:: TASK DESCRIPTION ::
Print the data exactly, leaving nothing out.

___

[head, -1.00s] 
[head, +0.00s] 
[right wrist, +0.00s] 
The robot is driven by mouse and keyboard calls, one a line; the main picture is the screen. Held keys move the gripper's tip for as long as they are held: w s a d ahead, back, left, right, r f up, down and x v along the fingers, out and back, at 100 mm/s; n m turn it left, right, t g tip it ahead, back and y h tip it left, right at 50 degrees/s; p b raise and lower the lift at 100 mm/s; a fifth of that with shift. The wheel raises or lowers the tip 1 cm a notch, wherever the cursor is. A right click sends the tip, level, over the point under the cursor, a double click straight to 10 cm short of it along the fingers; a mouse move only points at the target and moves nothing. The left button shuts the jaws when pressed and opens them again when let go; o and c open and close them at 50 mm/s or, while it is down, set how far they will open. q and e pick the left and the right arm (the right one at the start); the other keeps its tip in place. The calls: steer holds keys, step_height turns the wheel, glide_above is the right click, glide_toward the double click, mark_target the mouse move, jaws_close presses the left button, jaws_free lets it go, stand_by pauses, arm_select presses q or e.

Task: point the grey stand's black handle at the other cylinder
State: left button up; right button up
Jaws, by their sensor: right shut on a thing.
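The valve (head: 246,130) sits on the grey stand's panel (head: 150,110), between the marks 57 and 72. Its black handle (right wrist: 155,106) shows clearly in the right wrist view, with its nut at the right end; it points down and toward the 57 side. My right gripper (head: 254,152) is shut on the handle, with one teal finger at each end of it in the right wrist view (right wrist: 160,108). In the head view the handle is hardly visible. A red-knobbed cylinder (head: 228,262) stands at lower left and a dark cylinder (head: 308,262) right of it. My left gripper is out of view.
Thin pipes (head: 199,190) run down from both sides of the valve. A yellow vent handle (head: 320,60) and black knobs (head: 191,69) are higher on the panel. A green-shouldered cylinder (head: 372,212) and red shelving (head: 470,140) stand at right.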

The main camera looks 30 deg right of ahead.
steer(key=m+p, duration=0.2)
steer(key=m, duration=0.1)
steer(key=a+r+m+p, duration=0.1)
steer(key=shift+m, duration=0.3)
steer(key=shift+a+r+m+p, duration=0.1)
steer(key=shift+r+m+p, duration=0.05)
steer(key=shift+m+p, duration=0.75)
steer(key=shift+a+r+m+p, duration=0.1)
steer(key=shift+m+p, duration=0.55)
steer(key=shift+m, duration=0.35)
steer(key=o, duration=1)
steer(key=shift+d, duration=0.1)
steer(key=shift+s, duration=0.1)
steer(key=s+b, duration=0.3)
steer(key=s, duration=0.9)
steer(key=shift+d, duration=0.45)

___

:: WRITTEN RESPONSE ::
[head, -1.00s] 
[head, +0.00s] 
[right wrist, +0.00s] 
The robot is driven by mouse and keyboard calls, one a line; the main picture is the screen. Held keys move the gripper's tip for as long as they are held: w s a d ahead, back, left, right, r f up, down and x v along the fingers, out and back, at 100 mm/s; n m turn it left, right, t g tip it ahead, back and y h tip it left, right at 50 degrees/s; p b raise and lower the lift at 100 mm/s; a fifth of that with shift. The wheel raises or lowers the tip 1 cm a notch, wherever the cursor is. A right click sends the tip, level, over the point under the cursor, a double click straight to 10 cm short of it along the fingers; a mouse move only points at the target and moves nothing. The left button shuts the jaws when pressed and opens them again when let go; o and c open and close them at 50 mm/s or, while it is down, set how far they will open. q and e pick the left and the right arm (the right one at the start); the other keeps its tip in place. The calls: steer holds keys, step_height turns the wheel, glide_above is the right click, glide_toward the double click, mark_target the mouse move, jaws_close presses the left button, jaws_free lets it go, stand_by pauses, arm_select presses q or e.

Task: point the grey stand's black handle at the other cylinder
State: left button up; right button up
Jaws, by their sensor: right shut on a thing.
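The valve (head: 246,130) sits on the grey stand's panel (head: 150,110), between the marks 57 and 72. Its black handle (right wrist: 155,106) shows clearly in the right wrist view, with its nut at the right end; it points down and toward the 57 side. My right gripper (head: 254,152) is shut on the handle, with one teal finger at each end of it in the right wrist view (right wrist: 160,108). In the head view the handle is hardly visible. A red-knobbed cylinder (head: 228,262) stands at lower left and a dark cylinder (head: 308,262) right of it. My left gripper is out of view.
Thin pipes (head: 199,190) run down from both sides of the valve. A yellow vent handle (head: 320,60) and black knobs (head: 191,69) are higher on the panel. A green-shouldered cylinder (head: 372,212) and red shelving (head: 470,140) stand at right.

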The main camera looks 30 deg right of ahead.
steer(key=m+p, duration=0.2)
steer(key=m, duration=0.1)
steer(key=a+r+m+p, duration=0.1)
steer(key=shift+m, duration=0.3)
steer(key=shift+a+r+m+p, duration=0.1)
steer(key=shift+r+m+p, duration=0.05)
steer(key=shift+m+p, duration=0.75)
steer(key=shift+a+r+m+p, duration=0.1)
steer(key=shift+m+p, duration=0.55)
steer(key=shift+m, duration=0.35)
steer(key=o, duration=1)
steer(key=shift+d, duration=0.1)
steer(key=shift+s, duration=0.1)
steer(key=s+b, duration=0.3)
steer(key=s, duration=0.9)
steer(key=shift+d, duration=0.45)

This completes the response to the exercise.